Kaum auf den Beinen, durfte Nik auch aufs Seil. Mit zwei Jahren habe er im Garten der Eltern angefangen. Mit 13 trat er erstmals auf dem Hochseil vor Publikum auf. Urgroßvater Karl Wallenda, ein gebürtiger Magdeburger, nennt er als sein Vorbild. Er kam 1978 im Alter von 73 Jahren bei einem Sturz vom Hochseil in Puerto Rico ums Leben. Das zwischen zwei Gebäuden aufgehängte Seil habe damals nicht die richtige Spannung gehabt, glaubt der Urenkel. Außerdem sei er mit 73 Jahren für den Balanceakt zu alt gewesen. Er wolle früher in den Ruhestand gehen, beteuert Wallenda. Mit dem Lauf über den Grand Canyon möchte er seinen Urgroßvater ehren.

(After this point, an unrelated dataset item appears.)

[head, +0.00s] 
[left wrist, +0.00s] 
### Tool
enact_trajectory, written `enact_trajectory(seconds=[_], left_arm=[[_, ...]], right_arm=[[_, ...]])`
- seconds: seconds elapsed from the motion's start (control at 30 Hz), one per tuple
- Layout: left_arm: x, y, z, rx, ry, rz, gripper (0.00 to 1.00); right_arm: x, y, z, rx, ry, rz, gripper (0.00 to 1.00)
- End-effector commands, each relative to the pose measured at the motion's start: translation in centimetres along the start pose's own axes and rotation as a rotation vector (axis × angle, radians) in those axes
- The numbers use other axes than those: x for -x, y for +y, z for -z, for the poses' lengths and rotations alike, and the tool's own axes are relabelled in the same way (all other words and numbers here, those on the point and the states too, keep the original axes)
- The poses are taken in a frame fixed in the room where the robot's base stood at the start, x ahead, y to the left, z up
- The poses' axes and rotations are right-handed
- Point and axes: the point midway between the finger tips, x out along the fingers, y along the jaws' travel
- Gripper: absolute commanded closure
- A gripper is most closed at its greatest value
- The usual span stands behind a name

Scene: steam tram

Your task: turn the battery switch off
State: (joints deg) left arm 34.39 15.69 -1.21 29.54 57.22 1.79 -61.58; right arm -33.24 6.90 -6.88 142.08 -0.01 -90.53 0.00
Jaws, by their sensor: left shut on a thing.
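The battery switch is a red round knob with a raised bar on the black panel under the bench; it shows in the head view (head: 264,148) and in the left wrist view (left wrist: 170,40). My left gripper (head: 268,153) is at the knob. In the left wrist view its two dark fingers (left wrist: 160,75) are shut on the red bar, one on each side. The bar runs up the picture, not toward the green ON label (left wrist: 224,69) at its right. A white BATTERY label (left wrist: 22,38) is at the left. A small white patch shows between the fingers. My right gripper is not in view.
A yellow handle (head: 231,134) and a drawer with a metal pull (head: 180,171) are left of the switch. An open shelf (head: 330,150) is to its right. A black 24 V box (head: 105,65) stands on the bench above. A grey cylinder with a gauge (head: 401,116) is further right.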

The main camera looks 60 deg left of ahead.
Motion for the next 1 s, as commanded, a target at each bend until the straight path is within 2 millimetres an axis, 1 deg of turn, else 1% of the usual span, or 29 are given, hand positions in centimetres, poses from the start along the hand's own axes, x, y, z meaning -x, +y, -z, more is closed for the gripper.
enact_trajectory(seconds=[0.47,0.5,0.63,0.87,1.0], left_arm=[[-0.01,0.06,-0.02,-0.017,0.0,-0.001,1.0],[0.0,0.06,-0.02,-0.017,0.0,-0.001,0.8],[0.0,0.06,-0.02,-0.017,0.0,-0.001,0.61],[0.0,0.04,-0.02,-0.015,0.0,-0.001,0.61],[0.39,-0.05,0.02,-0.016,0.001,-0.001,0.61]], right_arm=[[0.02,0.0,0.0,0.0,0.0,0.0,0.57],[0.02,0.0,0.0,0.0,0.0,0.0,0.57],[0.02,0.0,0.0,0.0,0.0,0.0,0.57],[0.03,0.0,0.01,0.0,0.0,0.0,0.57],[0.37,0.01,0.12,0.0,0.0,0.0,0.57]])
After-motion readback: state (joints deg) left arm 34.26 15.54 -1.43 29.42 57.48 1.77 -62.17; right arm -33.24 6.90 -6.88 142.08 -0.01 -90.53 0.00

Wallenda deutet an, dass er für die Live-Übertragung seines Stunts am Sonntag sehr gut vom Discovery Channel bezahlt werde. „Es ist extrem lukrativ, lukrativer, als ich mir je erträumt hätte“, sagt Wallenda. Zugleich denkt er bereits an die nächsten möglichen Herausforderungen: „Die Pyramiden in Ägypten, der Eiffelturm.“ Es gebe Orte in der ganzen Welt, an denen er auf dem Drahtseil laufen wolle. „Wir werden sehen, wohin mich das Leben führt“, fügte Wallenda hinzu.

Als Jugendlicher habe er studieren und Kinderarzt werden wollen, sagt Wallenda, der aus einer Zirkusfamilie kommt. Aber als seine Familie Ende der 90er Jahre mit einem Drahtseilakt mit sieben Menschen in Pyramidenform Furore gemacht habe, sei ihm klar geworden, dass „hier definitiv eine Karriere zu machen ist“, sagte Wallenda. Damals habe er verstanden, dass das Geschäft nicht vom Aussterben bedroht sei, sondern sich ändere.

Mit 50 Jahren werde er aber aufhören, versichert der Extremsportler. Das sei auch eine Lehre aus dem Schicksal seines Großvaters, der 1978 im Alter von 78 Jahren beim Versuch, zwischen zwei Wolkenkratzern zu balancieren, zu Tode stürzte.